Conocí a una persona muy serena y sensata, con quien solíamos tener conversaciones profundas; tenía el atributo de saber escuchar con mucha atención, coincidíamos en muchos temas, sobre todo emocionales. Dejaba el celular a un lado y se desentendía del mundo para comprender a su interlocutor. Su interés era genuino, porque nunca olvidaba datos ni detalles. Escuchaba y de vez en cuando aconsejaba, de tal modo que las confesiones fluían de ambos lados.
Esa persona tenía también algo poco común que la distinguía: nunca se burlaba de la gente, jamás escuché de su boca un mínima ironía, menos aún el mordaz y a veces sangriento sarcasmo.
La sociedad de hoy en día suele evidenciar sus frustraciones en burlas y menosprecio hacia el prójimo. Se ha vuelto tan común, que casi parece normal, es parte de la cotidianidad y hasta cierto punto una virtud de ‘viveza’ el tener esa chispa de escarnio hacia los amigos y hasta el extremo de para romper el hielo hacerlo con desconocidos.
Siempre recordaré su apacible y compasiva mirada, a veces me apoyaba dándome su mano, yo le correspondía apretándola suavemente; cuando ella se quebrantaba, rompía en llanto, y era yo quien en esos casos le consolaba y le besaba la frente. Nos desnudamos el alma, en una fuente de franco desahogo.

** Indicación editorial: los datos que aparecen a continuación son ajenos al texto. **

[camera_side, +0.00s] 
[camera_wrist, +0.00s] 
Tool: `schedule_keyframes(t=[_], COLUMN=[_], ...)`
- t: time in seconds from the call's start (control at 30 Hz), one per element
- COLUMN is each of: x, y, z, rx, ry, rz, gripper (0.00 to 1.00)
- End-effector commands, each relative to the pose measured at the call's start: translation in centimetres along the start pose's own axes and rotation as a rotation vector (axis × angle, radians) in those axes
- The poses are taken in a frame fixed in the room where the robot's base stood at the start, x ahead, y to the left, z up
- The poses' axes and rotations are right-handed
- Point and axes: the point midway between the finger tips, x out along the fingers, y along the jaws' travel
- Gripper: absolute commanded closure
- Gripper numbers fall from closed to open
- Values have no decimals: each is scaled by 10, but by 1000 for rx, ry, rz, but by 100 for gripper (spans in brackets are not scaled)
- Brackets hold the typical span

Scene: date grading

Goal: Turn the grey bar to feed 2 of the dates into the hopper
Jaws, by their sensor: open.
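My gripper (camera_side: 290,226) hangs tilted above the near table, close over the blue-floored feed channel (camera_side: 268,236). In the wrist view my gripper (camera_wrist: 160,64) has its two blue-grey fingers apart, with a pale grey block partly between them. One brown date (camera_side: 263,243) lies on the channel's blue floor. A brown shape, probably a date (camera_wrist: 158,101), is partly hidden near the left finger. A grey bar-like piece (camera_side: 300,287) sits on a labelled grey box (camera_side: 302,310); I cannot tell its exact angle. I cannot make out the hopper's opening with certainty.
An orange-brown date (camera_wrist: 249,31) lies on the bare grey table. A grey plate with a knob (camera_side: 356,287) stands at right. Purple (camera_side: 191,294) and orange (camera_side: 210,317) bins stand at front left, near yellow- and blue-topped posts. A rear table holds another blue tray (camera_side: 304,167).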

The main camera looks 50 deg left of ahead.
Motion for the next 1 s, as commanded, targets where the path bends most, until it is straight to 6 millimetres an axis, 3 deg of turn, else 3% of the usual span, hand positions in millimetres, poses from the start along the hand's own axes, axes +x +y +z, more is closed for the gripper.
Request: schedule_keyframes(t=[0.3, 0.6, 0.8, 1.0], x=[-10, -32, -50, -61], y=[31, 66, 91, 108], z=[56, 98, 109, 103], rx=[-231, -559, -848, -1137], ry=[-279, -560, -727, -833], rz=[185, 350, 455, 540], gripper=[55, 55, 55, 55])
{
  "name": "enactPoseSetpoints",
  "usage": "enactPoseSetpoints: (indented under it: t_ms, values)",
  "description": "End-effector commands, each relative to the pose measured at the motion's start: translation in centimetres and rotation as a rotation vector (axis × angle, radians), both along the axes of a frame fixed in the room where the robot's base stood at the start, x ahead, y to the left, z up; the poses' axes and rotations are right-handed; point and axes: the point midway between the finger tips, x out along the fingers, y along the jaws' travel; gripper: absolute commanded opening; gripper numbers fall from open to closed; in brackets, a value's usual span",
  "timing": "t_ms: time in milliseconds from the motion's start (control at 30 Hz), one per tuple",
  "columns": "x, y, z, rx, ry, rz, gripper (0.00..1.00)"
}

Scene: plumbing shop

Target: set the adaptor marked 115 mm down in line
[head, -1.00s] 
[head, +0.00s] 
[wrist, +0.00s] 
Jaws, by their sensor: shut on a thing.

En una sociedad en donde las conversaciones personales se han vuelto utopía, en donde creemos que las redes sociales son nuestro medio de comunicación esencial, cada vez con personas zombis conectadas a un aparato, pero desconectadas del mundo. En un mundo en donde el sarcasmo, la ironía, el menosprecio, la envidia, lamentablemente son parte de la cotidianidad; aún hay un poco de esperanza de poder encontrar personas nobles, que simplemente vivan su mundo con sensatez, sin desearle el mal a nadie, ni intentando burlarse de alguien, ha sido para mí un bálsamo de vida, esas personas con esos atributos tan poco comunes, valen realmente oro.